IX. The nature and necessity of scientific revolutions
Note that the "issue of paradigm choice is not settled by logic and experiment alone". New paradigms make different predictions and emphasize different things. People argue from different paradigms. Usually the problem is that paradigms extend "to areas and to degress of precision for which there is no full precedent" p. 100 Paradigm shifts occur cognitively and normatively.

p. 109 "In particular, our most recent examples show that paradigms provide scientists not only with a map but also with some of the directions essential for map-making. In learning a paradigm the scientist acquires theory, methods, and standards together, usually in an inextricable mixture. Therefore, when paradigms change, there are usually significant shifs in the criteria determining the legitimacy both of problems and of proposed solutions".

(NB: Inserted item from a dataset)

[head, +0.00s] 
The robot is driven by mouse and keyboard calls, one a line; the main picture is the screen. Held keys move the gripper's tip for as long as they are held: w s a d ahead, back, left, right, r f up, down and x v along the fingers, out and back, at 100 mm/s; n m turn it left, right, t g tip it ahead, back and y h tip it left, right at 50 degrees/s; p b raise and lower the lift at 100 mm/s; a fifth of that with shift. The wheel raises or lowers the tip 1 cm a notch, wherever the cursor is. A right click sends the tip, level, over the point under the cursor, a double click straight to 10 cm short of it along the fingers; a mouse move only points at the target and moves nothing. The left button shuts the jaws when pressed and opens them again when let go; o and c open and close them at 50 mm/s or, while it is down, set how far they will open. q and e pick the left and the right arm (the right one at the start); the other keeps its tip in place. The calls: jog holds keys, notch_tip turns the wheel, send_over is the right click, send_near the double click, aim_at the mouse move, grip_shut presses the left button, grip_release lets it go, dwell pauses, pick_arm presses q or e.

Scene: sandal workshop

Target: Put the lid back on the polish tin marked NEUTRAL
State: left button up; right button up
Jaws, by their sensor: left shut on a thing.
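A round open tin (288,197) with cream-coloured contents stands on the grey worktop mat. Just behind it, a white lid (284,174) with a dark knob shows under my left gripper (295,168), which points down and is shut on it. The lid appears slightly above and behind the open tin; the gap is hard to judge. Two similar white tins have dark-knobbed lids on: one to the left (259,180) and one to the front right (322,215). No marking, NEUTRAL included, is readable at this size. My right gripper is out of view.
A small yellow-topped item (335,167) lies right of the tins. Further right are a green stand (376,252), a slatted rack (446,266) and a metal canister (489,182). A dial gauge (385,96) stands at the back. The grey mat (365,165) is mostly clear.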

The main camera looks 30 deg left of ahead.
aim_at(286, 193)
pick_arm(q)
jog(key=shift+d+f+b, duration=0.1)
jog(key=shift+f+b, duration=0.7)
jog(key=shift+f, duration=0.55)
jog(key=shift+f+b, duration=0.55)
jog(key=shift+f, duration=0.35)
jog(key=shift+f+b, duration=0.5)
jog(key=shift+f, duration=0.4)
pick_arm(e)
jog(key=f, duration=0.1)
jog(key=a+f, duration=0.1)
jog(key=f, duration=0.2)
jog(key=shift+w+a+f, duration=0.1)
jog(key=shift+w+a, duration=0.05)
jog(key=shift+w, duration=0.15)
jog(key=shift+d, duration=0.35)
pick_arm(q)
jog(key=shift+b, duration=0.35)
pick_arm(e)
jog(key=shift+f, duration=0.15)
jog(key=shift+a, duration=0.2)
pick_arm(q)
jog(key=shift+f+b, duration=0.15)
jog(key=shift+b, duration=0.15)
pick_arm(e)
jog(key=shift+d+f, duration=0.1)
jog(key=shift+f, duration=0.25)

X. Revolutions as changes of world view
"Led by a new paradigm, scientists adopt new instruments and look in new places. Even more important, during revolutions scientists see new and different things when looking with familiar instruments in places they have looked before". p. 111 Hanover's study with upside-down glasses is a nice example of getting used to a new perspective.

Once scientists make the shift they can't go back.

XI. The invisibility of revolutions
Most textbooks disguise scientific revolutions as accumulated knowledge. "...the whole network of fact and theory that the textbook paradigm fits to nature has shifted". p. 141 They change the previous information into facts that weren't actually present in prior paradigm.

XII. The resolution of revolutions
Sometimes one paradigm is proven, sometimes the prior one is falsified. It's hard because people in both paradigms see and define and evaluate priorities differently. Mostly the new paradigm succeeds because is solves the crisis in the prior paradigm.

Xiii. progress through revolutions

The parade of normal science punctuated by paradigm shifts is actually a good way of making progress.